───── Data for this task ─────

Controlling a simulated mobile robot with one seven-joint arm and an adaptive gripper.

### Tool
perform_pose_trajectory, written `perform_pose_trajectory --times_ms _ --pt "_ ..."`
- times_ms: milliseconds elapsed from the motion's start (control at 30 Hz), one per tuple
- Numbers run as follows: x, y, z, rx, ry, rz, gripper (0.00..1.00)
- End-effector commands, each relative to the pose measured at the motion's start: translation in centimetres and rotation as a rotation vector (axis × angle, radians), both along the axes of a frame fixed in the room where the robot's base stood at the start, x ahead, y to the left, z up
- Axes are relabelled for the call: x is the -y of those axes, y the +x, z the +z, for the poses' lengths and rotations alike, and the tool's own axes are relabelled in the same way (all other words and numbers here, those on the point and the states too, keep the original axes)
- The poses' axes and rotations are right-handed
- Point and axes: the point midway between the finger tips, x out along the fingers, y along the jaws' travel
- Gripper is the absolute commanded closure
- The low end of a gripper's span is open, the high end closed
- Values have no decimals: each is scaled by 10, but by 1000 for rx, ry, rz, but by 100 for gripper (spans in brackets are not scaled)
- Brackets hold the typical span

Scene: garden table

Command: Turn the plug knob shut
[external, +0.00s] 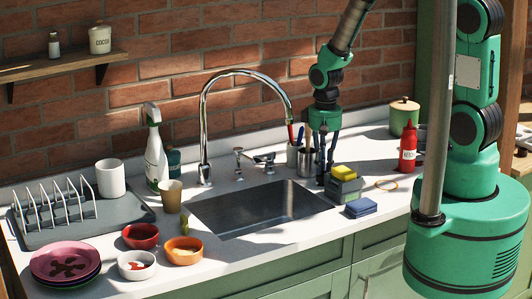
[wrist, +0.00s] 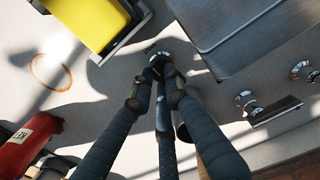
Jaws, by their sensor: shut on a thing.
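The plug knob (wrist: 158,56) is a small round chrome piece on the white counter beside the sink's corner. It shows just beyond my fingertips in the wrist view; in the external view I cannot make it out behind my fingers. My gripper (wrist: 163,72) points down, and its dark fingers come together on the knob, partly covering it. In the external view my gripper (external: 322,180) is low at the counter, right of the sink. The fingers are shut on the knob; its turn angle is not clear.
The steel sink (external: 225,215) lies left of my gripper, with the faucet (external: 203,135) and tap handles (external: 262,158) behind it. A ring (external: 386,185) and red bottle (external: 408,150) are farther right.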

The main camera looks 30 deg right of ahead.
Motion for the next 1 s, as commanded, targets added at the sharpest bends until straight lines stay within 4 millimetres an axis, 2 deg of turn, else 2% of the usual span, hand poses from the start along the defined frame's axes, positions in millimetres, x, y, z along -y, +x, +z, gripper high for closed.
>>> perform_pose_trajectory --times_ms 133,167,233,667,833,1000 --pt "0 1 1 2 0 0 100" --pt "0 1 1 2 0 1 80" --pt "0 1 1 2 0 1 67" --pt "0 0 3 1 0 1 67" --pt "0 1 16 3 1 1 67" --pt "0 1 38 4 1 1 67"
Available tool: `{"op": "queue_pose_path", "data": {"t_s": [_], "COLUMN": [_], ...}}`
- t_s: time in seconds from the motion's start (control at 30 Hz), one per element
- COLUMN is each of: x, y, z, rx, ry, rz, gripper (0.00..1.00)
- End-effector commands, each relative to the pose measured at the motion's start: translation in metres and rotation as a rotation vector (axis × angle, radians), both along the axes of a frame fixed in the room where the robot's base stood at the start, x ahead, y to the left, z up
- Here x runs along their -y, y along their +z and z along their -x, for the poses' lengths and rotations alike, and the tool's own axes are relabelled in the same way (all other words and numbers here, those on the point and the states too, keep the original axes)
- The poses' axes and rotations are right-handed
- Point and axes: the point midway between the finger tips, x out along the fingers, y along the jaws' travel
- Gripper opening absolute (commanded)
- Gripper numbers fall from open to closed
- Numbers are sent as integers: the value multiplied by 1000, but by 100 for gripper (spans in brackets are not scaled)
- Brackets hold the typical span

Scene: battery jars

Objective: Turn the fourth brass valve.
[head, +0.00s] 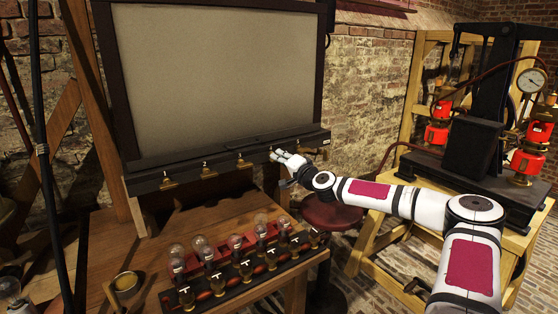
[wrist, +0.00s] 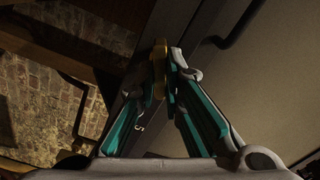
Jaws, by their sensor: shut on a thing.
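A dark rail (head: 225,162) runs under a large pale panel and carries a row of small brass valves with white marks. The first valve (head: 167,183), second valve (head: 208,173) and third valve (head: 243,163) show to the left of my gripper. My gripper (head: 279,155) is at the rail, just right of the third valve, and hides most of the fourth valve's place. In the wrist view my gripper (wrist: 164,66) is shut on a brass valve (wrist: 158,58), which shows between its fingertips. The valve's number cannot be read there.
A round red stool (head: 332,215) stands beneath my arm. A black apparatus with red lamps (head: 437,133) stands on a right-hand table.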

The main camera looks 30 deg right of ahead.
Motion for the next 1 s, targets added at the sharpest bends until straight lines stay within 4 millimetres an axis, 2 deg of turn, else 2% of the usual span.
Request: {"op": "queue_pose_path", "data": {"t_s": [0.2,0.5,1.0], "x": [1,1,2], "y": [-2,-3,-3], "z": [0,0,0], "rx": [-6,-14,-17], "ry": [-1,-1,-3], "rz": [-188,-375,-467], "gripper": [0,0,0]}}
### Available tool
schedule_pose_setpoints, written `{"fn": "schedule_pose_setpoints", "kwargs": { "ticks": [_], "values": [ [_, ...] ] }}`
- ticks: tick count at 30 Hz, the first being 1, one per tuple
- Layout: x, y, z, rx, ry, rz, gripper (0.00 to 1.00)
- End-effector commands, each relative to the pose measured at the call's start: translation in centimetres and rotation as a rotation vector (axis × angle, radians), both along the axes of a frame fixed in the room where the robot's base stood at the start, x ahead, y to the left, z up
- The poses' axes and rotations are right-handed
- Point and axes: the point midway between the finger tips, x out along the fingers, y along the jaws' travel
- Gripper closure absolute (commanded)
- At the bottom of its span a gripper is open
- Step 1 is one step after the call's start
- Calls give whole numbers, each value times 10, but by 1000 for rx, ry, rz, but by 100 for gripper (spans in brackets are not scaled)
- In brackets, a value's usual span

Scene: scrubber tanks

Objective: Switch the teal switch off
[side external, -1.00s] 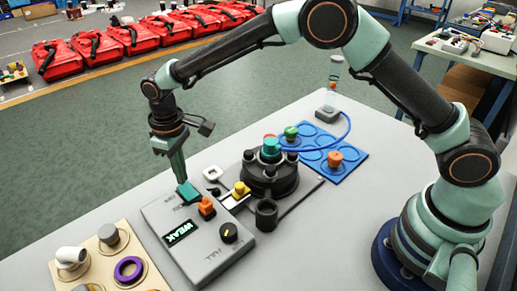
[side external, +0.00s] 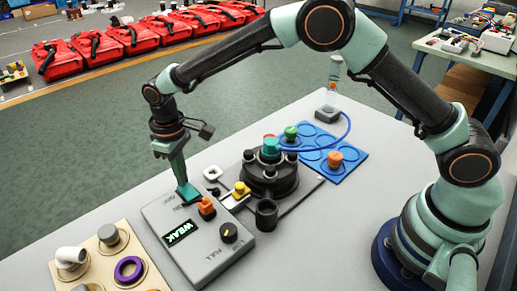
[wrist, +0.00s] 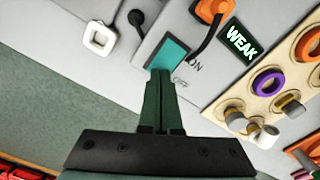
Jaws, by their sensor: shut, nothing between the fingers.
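The teal switch (side external: 188,192) is a rocker on the grey control box (side external: 222,262). In the wrist view the teal switch (wrist: 169,55) lies just beyond my fingertips, beside the printed words ON and OFF. My gripper (side external: 183,181) points down at the switch from above. In the wrist view my gripper (wrist: 161,75) is shut and empty, with its tips at the switch's near edge, on the OFF side. The tips look to be touching or very close to the switch; I cannot tell which. The fingers hide part of its near edge.
On the box are an orange switch (side external: 206,207), a lit display (side external: 181,233) reading WEAK and a black knob (side external: 229,232). A black round fixture (side external: 268,183) stands behind. A beige board (side external: 150,257) with round parts is at left, a blue tray (side external: 349,172) at right.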

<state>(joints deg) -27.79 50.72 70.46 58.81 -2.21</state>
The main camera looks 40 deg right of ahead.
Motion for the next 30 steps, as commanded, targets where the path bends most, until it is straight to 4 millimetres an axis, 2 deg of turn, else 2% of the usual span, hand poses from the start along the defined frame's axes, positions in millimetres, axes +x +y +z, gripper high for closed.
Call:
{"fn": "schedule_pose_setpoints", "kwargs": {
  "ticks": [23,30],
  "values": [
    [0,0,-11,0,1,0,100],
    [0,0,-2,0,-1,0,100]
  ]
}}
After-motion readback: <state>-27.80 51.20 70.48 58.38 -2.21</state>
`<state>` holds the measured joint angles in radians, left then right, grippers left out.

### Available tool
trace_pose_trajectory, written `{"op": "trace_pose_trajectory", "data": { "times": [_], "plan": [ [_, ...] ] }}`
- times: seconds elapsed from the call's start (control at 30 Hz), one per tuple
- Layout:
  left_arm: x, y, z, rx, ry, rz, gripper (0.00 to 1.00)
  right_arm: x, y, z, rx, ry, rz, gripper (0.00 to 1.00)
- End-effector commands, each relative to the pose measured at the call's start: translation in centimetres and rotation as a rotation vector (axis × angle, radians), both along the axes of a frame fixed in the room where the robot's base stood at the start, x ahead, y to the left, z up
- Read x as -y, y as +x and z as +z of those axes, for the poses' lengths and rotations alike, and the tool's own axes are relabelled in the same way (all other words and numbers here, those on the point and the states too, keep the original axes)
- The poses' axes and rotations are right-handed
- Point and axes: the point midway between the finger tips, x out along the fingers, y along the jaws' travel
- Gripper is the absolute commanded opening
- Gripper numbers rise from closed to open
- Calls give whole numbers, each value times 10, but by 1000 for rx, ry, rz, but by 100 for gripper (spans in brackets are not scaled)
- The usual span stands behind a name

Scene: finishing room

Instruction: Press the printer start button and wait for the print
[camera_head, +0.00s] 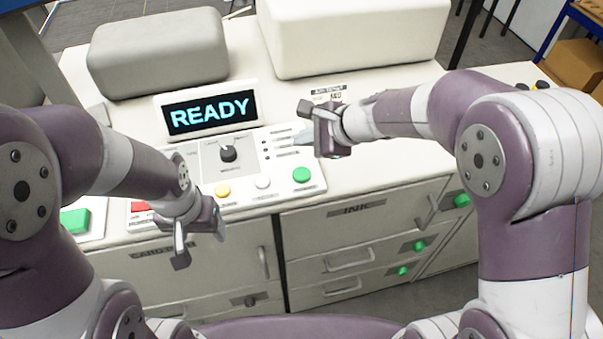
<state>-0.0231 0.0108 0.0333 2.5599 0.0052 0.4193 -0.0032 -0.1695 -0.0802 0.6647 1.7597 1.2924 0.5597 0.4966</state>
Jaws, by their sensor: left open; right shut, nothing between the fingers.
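The printer's display (209,114) reads READY in blue letters. I cannot read which button is labelled start. My right gripper (306,108) is shut and empty, above and just right of the panel, apart from the green button. My left gripper (181,252) is open and empty, in front of the panel's lower left edge.
A grey box-shaped cover (158,55) and a larger white one (350,35) stand behind the panel. A larger green button (75,220) is at the far left. Drawers with handles (348,262) and green buttons are below. The white top right of the panel is mostly clear.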

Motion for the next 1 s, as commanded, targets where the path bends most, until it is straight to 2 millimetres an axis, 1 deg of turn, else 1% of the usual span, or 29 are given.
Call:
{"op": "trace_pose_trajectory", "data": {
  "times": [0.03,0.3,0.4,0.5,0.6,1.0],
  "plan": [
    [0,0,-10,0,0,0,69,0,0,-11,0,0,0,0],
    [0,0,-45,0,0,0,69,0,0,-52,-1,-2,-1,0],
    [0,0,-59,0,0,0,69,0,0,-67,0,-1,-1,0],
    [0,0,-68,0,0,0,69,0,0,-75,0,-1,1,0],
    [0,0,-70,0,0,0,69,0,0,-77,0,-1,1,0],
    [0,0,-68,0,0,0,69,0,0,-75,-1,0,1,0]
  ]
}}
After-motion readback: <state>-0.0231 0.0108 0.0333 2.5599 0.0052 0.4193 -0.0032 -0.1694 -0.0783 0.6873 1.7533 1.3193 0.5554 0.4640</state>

─────

■ Exercise details ■
Word for word, restate the lines beginning with the one that has "Instruction: Press the" and ending with the one that has "1.2924 0.5597 0.4966</state>". Keep both ends and skip any pictures.

■ Response to the task ■
Instruction: Press the printer start button and wait for the print
[camera_head, +0.00s] 
<state>-0.0231 0.0108 0.0333 2.5599 0.0052 0.4193 -0.0032 -0.1695 -0.0802 0.6647 1.7597 1.2924 0.5597 0.4966</state>

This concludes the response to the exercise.